>> Start

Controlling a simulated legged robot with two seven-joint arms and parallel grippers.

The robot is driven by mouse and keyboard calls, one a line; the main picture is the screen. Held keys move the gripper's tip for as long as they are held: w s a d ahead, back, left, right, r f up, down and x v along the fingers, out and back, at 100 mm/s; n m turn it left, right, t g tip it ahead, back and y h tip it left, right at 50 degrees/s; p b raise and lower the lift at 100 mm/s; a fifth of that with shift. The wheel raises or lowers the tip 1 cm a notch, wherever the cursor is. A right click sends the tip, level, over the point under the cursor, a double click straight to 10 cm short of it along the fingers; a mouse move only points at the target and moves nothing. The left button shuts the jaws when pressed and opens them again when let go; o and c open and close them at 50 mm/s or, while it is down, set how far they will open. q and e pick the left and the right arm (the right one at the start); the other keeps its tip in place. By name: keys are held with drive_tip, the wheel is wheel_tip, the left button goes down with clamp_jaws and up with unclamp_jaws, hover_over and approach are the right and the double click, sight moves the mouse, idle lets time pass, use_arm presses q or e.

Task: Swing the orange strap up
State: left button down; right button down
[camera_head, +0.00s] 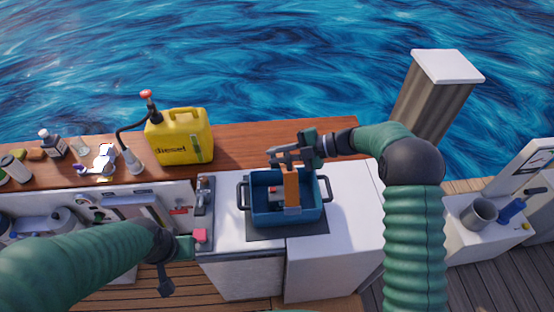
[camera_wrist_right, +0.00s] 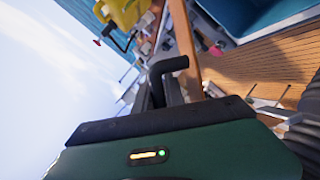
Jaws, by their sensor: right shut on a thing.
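The orange strap (camera_head: 291,187) stands roughly upright over the blue bin (camera_head: 262,214), its lower end at the bin's front side. My right gripper (camera_head: 290,156) is at the strap's upper end and shut on it. In the right wrist view the orange strap (camera_wrist_right: 186,42) runs up from between the dark fingers, partly hidden by them. My left gripper (camera_head: 166,275) hangs low at the left, away from the strap; whether its fingers are open is unclear.
A yellow diesel can (camera_head: 185,138) with a hose pump stands on the wooden ledge behind left, near several bottles. A capped post (camera_head: 430,100) is at the right. A grey mug (camera_head: 479,214) stands far right.

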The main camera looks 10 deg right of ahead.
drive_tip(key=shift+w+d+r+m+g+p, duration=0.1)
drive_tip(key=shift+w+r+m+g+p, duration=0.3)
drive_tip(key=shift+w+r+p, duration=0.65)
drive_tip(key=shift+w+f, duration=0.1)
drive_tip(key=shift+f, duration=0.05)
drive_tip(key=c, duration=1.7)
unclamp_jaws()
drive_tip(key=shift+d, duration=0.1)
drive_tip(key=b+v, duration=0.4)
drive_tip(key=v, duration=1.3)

>> End

Objective:
Each line of the data is to be duplicated exactly; pictures stay out of the copy.

Completed task:
Controlling a simulated legged robot with two seven-joint arms and parallel grippers.

The robot is driven by mouse and keyboard calls, one a line; the main picture is the screen. Held keys move the gripper's tip for as long as they are held: w s a d ahead, back, left, right, r f up, down and x v along the fingers, out and back, at 100 mm/s; n m turn it left, right, t g tip it ahead, back and y h tip it left, right at 50 degrees/s; p b raise and lower the lift at 100 mm/s; a fifth of that with shift. The wheel raises or lowers the tip 1 cm a notch, wherever the cursor is. A right click sends the tip, level, over the point under the cursor, a double click straight to 10 cm short of it along the fingers; a mouse move only points at the target and moves nothing. The left button shuts the jaws when pressed and opens them again when let go; o and c open and close them at 50 mm/s or, while it is down, set how far they will open. q and e pick the left and the right arm (the right one at the start); the other keeps its tip in place. By name: keys are held with drive_tip, the wheel is wheel_tip, the left button goes down with clamp_jaws and up with unclamp_jaws, hover_over and approach are the right and the double click, sight moves the mouse, idle lets time pass, use_arm presses q or e.

Task: Swing the orange strap up
State: left button down; right button down
[camera_head, +0.00s] 
[camera_wrist_right, +0.00s] 
Jaws, by their sensor: right shut on a thing.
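The orange strap (camera_head: 291,187) stands roughly upright over the blue bin (camera_head: 262,214), its lower end at the bin's front side. My right gripper (camera_head: 290,156) is at the strap's upper end and shut on it. In the right wrist view the orange strap (camera_wrist_right: 186,42) runs up from between the dark fingers, partly hidden by them. My left gripper (camera_head: 166,275) hangs low at the left, away from the strap; whether its fingers are open is unclear.
A yellow diesel can (camera_head: 185,138) with a hose pump stands on the wooden ledge behind left, near several bottles. A capped post (camera_head: 430,100) is at the right. A grey mug (camera_head: 479,214) stands far right.

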The main camera looks 10 deg right of ahead.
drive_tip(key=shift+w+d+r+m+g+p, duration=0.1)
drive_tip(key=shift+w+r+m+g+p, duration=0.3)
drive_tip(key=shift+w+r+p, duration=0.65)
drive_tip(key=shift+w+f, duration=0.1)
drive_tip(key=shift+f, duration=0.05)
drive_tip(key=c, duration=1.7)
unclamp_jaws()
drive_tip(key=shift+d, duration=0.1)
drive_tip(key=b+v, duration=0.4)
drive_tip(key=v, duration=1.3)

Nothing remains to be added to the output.